Recruitment software supplier Bond International (BDI:AIM) has effectively hoisted the 'for sale' sign as it attempts to arrest years of limp growth. While the Sussex-based business intends to look at several options, including strategic partnerships, acquisitions to increase scale, selling parts of the business (the HR or payroll bits perhaps) and tapping its banking lenders for growth funding, shareholders look likely to push for a complete sale of the company.
'Prospects for the group look better than they have done for several years and now is an appropriate time to consider the options available for the future structure,' says chief executive Steve Russell. With the shares currently trading at 120p, barring a brief rally last summer, the stock hasn't been this high since 2007-2008.
Coming alongside another set of pretty lacklustre full year figures, for the year to end December 2014, it's not hard to see why investors might think enough is enough despite Russell's apparent optimism. A 14% increase in reported revenues to £40.1 million may look decent enough, yet most of that jump was acquisition fuelled by Eurowage. Strip that purchase out and the real top line progress was typically unexciting at just 2.5%.
True, profitability has continued to improve, partly thanks to tight control on costs, but the real problem here remains one of scale, or lack of it. Staffing markets may be steadily improving across the globe yet Bond seems incapable of consistently tapping into this trend, albeit not for want of trying.
'We suspect that there will be shareholder pressure to find a buyer for the company,' spells out Lee Prout today, analyst at IT consultancy Megabuyte.

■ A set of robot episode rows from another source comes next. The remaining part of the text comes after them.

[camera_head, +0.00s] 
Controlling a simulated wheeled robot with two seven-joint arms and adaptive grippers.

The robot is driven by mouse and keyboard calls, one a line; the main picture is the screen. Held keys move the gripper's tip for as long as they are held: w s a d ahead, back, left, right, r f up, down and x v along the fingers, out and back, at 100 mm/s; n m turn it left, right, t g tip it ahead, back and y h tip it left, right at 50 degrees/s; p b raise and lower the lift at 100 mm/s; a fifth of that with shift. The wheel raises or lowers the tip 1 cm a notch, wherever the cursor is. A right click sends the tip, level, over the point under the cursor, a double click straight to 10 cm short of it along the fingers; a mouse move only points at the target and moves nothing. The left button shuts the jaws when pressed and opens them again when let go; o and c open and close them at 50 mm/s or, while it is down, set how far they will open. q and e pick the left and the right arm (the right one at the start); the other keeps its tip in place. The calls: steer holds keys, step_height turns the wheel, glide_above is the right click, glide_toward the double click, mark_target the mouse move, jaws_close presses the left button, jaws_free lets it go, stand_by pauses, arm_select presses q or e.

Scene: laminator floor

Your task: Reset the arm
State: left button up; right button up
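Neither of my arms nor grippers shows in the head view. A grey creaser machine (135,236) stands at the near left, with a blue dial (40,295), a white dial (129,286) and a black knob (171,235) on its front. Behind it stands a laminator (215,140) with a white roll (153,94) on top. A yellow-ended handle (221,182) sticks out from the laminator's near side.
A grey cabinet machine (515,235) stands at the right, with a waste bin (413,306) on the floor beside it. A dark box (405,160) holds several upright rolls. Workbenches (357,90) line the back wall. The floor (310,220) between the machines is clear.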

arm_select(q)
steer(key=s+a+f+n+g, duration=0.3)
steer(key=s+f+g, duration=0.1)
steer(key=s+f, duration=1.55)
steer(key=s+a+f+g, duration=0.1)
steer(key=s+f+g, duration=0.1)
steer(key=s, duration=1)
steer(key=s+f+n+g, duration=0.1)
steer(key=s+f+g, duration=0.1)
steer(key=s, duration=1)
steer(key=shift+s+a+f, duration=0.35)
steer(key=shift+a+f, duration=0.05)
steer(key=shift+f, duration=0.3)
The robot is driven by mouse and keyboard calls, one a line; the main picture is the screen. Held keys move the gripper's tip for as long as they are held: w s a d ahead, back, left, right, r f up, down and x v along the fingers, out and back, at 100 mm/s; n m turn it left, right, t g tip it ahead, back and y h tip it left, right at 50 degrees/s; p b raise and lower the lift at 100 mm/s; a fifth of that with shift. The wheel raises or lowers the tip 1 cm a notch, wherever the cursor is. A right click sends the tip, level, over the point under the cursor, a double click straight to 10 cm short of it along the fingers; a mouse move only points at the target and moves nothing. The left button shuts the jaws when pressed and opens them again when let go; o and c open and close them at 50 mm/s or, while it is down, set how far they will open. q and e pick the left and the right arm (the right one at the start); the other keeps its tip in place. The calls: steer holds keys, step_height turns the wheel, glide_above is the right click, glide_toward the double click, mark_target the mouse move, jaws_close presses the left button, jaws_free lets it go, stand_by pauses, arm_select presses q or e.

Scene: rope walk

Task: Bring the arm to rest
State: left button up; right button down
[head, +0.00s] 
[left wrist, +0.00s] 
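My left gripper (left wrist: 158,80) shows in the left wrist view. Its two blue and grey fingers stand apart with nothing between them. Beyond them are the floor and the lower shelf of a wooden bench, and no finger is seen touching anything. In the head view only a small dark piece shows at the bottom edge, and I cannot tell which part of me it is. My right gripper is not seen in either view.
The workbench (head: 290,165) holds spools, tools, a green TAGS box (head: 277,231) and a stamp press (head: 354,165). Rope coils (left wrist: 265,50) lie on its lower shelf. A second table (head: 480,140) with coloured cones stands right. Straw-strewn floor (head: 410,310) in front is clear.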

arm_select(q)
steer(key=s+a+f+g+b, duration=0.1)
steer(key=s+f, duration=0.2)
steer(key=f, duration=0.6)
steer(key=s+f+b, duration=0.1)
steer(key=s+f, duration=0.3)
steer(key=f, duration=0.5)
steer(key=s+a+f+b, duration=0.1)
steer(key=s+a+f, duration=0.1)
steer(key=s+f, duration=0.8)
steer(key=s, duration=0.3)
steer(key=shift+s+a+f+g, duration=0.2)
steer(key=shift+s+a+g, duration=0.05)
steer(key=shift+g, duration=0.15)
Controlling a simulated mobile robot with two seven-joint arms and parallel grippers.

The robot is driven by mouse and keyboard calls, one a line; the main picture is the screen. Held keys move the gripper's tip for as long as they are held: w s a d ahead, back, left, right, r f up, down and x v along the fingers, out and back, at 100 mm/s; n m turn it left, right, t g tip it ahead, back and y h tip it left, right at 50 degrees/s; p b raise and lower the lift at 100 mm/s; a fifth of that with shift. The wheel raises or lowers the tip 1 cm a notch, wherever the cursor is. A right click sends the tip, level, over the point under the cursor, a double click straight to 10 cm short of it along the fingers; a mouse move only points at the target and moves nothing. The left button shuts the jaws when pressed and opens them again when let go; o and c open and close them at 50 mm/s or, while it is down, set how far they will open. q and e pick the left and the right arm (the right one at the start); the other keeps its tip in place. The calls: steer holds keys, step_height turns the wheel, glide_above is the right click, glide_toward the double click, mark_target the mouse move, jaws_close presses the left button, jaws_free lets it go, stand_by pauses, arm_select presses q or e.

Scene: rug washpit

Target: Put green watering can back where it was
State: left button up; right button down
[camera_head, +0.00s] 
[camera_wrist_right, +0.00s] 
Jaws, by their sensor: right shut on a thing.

Recent buyouts in the space have gone for enterprise value (EV) multiples of around 10 to 12-times earnings before interest, tax, depreciation and amortisation (EBITDA), leaving plenty of upside to the current share price, in theory anyway. Yet there is only so far cost cutting and efficiency will take the company, beyond that Bond desperately needs to find a way to substantially raise the revenue growth ante. And given that constraint, we believe getting a buyer to shell out much more than maybe seven-times underlying profits will be a tall order. Still, that could imply a take out offer in the region of £56 million, a price shareholders are unlikely to refuse.